DIRECTIVE:
Retype, exactly as written, every line from the one containing "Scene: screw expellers" down to the one containing "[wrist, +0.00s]", including both, and nothing else.

——

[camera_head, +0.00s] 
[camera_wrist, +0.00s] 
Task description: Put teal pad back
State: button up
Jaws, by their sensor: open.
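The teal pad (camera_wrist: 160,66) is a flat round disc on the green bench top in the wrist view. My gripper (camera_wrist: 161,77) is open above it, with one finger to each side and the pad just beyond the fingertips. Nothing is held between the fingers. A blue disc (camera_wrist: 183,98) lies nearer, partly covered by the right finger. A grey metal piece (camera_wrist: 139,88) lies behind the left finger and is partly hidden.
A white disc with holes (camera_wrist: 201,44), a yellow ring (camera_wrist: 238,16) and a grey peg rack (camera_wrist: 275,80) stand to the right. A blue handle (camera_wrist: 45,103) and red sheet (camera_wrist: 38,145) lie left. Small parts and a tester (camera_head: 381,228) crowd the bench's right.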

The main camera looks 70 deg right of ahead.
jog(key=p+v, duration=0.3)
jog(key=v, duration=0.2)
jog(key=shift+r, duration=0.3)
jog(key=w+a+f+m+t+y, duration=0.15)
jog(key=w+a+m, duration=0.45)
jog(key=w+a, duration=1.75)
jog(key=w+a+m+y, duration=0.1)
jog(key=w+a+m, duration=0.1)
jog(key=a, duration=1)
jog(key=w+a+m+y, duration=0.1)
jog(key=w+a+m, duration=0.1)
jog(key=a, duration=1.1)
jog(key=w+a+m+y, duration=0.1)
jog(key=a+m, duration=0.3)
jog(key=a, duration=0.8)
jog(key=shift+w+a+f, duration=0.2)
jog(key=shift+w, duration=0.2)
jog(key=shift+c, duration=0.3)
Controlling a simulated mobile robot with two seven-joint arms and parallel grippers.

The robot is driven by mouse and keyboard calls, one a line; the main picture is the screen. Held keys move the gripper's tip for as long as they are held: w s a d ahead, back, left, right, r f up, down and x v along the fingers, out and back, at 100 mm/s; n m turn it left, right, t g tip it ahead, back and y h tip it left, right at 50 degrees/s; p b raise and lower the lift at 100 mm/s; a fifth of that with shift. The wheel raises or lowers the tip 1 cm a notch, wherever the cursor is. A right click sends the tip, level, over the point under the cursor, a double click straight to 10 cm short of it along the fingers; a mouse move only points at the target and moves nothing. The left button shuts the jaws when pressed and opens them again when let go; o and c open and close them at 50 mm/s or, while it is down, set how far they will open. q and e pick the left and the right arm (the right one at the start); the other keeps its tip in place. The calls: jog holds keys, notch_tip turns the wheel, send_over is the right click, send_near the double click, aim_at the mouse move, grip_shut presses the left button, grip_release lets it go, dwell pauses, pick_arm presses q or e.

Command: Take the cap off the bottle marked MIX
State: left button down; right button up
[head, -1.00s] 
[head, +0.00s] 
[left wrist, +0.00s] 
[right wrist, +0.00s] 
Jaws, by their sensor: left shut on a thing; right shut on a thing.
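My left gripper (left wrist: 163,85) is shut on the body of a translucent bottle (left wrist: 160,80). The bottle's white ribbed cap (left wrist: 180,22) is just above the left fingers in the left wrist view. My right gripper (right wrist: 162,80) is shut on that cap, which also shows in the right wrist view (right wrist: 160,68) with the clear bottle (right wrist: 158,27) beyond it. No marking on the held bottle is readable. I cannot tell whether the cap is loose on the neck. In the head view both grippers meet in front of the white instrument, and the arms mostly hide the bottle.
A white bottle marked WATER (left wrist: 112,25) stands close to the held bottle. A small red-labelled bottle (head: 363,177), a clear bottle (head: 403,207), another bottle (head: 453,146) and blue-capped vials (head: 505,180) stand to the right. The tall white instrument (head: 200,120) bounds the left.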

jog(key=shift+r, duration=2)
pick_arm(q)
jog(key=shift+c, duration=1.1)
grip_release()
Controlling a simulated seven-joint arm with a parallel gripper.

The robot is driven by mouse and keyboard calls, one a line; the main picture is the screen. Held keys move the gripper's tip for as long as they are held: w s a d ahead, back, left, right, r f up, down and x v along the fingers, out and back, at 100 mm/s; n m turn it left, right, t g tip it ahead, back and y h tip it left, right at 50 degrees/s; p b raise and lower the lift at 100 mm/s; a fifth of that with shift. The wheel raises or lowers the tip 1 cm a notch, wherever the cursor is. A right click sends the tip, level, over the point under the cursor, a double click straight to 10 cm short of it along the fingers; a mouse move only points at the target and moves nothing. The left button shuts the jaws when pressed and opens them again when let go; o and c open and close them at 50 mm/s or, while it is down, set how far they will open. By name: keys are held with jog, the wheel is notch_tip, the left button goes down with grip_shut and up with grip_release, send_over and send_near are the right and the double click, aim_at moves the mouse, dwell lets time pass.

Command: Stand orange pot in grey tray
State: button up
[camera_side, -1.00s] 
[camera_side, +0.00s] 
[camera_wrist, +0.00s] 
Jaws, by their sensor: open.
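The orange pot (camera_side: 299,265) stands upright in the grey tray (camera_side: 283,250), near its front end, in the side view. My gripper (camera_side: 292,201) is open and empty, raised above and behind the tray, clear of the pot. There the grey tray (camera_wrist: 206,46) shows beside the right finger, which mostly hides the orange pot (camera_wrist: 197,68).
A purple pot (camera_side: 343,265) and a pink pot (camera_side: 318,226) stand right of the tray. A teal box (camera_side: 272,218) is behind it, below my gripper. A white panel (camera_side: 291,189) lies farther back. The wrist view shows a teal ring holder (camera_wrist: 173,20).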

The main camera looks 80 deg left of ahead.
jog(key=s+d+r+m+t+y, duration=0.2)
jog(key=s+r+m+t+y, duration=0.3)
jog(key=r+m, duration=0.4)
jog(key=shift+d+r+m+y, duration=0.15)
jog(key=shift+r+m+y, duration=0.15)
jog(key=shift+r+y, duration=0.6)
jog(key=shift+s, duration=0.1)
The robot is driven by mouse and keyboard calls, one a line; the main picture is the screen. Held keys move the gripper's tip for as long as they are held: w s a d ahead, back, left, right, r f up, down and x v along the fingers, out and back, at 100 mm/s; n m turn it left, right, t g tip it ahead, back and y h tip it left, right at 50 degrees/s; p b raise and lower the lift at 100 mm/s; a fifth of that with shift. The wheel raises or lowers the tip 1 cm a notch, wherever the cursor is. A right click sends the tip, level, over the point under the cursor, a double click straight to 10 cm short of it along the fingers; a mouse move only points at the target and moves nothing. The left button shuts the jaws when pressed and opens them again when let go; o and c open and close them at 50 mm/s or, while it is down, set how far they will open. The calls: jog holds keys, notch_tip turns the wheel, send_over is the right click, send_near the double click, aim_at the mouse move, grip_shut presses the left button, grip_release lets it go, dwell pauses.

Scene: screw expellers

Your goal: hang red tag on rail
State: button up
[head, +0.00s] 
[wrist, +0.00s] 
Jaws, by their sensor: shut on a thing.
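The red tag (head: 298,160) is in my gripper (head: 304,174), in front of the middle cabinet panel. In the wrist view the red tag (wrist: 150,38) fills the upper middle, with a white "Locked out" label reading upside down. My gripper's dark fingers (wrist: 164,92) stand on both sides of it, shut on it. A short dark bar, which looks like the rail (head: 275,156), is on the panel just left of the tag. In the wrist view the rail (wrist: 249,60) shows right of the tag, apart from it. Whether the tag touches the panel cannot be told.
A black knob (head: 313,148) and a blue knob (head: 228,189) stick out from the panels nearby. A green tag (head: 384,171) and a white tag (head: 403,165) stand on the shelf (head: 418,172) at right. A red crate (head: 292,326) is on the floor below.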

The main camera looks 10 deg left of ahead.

——

EXERCISE RESULT:
Scene: screw expellers

Your goal: hang red tag on rail
State: button up
[head, +0.00s] 
[wrist, +0.00s] 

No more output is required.